To me, this is the perfect late winter/early spring ‘transition’ meal. I know some of my Canadian readers will want to scream when they read this, but here in London it’s felt like spring for about a month now. Daffodils are out and trees are blooming. But it’s odd: we’re into spring without ever really having had winter — in my mind anyway. We had no snow other than a few days of flurries, and maybe 1 or 2 days below freezing temperatures.
Anyway, onto the risotto. This recipe is adapted from….wait for it….Lidl magazine, which I received free with my Saturday Guardian a about a month ago (yes, I made this at the beginning of March!). For some reason it caught my eye, and I ordered some smoked haddock in order to try it out. Here’s my version:
Smoked Haddock & Leek Risotto
- Cook the haddock (300g): I followed the method used in the original recipe, a warm milk bath. This is not a method I had used before, but it seemed it work: “place the fish into a dish and cover with the hot milk [250ml], black peppercorns and bay leaf. Allow to sit for 10-15 minutes then flake the fish into pieces discarding any bones or skin, strain the milk and reserve.”
- Meanwhile, start the risotto: melt 1.5 tablespoon butter in a saucepan and add in a large handful of chopped leeks as well as one chopped shallot. Cook gently for ~7 minutes.

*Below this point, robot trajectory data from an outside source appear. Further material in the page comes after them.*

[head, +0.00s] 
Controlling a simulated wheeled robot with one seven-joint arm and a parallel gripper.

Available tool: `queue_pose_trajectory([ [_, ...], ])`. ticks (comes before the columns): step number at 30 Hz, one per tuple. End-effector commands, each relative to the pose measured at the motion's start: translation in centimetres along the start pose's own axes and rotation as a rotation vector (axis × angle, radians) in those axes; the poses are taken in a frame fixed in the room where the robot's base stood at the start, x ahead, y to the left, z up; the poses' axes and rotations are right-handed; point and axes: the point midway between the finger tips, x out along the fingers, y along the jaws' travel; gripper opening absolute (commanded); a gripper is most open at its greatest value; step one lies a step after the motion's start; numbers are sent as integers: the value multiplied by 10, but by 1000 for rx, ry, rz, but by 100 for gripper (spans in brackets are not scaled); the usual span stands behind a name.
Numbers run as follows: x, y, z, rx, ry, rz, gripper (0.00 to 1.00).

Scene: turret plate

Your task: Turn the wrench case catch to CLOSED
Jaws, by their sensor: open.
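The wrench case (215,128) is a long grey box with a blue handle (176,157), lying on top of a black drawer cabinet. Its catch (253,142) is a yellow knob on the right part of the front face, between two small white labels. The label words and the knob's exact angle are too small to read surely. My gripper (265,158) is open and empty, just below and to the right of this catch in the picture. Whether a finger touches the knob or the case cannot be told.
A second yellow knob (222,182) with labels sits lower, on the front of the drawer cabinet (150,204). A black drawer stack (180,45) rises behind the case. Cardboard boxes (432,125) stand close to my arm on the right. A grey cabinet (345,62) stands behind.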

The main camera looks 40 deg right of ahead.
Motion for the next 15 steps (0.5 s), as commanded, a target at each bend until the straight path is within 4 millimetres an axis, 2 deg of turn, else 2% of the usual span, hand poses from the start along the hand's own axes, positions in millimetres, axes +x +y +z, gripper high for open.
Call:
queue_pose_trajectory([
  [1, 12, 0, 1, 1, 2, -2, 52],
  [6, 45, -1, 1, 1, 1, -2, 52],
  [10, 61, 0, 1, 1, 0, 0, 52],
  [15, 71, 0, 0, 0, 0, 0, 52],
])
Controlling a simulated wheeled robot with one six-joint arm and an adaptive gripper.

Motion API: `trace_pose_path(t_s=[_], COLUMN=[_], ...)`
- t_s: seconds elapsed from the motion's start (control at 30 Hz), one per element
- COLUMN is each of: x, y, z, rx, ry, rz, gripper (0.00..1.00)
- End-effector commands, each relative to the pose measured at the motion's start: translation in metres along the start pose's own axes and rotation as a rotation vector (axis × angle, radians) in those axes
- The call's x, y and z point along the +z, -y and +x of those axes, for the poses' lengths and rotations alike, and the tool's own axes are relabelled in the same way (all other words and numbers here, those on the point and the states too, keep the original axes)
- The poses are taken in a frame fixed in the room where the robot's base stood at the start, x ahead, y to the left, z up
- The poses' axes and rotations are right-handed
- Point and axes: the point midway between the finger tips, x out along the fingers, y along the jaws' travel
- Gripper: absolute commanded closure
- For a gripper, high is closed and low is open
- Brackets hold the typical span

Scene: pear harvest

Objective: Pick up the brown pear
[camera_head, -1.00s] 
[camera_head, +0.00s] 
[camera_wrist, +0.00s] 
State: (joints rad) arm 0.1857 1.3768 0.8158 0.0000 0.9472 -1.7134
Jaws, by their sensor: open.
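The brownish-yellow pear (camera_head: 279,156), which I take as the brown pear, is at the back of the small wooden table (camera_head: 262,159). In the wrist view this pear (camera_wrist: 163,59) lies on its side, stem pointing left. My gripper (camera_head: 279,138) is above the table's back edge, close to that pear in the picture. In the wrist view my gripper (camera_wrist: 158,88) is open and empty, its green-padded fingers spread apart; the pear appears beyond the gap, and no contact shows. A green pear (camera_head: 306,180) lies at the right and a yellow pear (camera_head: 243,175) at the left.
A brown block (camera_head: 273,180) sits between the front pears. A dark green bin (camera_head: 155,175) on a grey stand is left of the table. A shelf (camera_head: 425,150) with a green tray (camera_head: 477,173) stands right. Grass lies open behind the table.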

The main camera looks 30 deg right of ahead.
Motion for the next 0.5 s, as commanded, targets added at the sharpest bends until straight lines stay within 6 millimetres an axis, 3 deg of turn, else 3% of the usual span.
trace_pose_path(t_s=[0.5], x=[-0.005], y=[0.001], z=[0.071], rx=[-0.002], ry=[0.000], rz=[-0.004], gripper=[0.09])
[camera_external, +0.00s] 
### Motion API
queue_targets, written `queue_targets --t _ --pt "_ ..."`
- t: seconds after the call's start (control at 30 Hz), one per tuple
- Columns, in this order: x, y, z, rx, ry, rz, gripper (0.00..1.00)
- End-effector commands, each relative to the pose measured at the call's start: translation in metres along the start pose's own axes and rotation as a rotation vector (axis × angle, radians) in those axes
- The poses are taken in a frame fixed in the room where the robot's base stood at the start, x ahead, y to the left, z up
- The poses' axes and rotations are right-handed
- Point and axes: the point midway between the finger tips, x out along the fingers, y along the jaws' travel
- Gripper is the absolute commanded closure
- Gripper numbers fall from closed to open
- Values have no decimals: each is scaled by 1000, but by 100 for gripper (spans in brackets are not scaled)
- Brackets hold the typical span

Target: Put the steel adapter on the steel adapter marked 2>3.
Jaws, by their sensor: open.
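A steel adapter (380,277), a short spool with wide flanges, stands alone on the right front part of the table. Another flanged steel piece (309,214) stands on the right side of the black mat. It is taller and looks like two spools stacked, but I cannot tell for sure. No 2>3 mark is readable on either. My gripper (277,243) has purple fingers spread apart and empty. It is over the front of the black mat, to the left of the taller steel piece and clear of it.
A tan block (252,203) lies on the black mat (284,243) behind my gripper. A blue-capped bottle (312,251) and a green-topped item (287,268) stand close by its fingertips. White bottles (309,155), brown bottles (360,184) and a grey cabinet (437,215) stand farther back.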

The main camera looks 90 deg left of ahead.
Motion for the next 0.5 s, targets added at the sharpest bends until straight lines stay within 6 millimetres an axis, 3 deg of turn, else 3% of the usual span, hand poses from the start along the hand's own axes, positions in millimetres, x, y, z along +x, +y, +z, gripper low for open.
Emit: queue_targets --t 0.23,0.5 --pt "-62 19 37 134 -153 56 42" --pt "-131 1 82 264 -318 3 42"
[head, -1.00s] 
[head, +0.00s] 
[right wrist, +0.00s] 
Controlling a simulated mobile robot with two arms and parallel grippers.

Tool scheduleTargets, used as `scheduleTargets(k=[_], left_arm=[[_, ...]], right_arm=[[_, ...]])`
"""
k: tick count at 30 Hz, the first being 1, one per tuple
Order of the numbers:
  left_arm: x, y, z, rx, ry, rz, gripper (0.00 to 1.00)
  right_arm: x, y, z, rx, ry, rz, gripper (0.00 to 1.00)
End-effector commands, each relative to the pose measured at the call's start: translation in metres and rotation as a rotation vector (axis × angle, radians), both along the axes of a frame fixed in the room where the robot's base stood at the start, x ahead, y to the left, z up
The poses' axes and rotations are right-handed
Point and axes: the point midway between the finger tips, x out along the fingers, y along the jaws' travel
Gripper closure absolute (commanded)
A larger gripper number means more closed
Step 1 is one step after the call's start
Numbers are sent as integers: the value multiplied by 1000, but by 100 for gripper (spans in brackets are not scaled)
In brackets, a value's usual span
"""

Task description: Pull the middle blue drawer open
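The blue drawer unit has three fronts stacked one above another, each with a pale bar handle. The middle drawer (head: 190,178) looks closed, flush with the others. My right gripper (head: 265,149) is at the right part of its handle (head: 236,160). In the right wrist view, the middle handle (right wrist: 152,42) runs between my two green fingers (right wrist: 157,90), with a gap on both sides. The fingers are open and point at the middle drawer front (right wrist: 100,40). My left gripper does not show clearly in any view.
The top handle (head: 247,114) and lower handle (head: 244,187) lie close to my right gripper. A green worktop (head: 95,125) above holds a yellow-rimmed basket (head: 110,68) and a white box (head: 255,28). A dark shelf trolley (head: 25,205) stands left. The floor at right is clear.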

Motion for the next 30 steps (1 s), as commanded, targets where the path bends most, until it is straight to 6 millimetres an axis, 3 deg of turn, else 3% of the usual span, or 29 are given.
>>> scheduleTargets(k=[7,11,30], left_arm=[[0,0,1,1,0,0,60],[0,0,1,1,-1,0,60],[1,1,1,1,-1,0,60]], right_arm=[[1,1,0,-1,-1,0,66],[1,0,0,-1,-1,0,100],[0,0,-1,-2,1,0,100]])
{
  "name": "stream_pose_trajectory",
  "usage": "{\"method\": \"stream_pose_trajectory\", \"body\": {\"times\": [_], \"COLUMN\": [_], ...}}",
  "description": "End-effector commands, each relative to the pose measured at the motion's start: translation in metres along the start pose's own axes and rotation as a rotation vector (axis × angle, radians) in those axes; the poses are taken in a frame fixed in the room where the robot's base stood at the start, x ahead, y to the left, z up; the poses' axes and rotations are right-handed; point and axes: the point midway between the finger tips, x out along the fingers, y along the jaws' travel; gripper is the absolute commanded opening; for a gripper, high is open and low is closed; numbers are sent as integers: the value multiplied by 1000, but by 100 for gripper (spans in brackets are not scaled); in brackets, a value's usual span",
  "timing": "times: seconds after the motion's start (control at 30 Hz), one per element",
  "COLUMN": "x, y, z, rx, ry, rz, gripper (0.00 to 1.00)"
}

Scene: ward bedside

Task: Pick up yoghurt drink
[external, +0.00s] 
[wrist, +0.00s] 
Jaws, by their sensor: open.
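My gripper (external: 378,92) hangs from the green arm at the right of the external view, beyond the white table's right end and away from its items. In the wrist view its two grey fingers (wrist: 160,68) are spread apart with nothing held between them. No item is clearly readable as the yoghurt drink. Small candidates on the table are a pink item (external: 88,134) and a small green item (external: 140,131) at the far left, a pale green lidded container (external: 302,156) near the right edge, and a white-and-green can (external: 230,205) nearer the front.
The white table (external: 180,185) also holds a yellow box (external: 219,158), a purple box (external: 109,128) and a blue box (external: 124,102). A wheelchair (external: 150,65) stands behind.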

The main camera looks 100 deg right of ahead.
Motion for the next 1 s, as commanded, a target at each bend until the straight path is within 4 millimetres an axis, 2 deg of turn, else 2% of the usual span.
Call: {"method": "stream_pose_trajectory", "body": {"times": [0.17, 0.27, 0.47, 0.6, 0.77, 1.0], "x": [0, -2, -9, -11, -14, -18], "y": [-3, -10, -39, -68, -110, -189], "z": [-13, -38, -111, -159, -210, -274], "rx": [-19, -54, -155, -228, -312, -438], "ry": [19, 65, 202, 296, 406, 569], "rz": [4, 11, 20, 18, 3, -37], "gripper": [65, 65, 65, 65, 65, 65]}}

- Add arborio rice and lightly toast for 1-2 minutes, until the rice begins to look translucent. Then deglaze the pan with a cup (~230ml) of white wine. Continue cooking, adding in vegetable stock one ladle at a time, until the rice is your preference of done-ness (I like mine slightly al dente).
- When the rice is finished, stir in some grated Parmesan and 2 tsp wholegrain mustard, along with the fish and a bit of the milk for extra creaminess. Garnish with some finely chopped parsley or chives.
As risottos go, this was a fairly rich one, even without the mascarpone that the original recipe called for! However, it was delicious, and definitely one I will be making again. H. claimed it was his favourite risotto I’ve made, and there have been quite a few of them. The smokiness of the fish mixed with the leek worked very well together. My stomach is grumbling just thinking about it!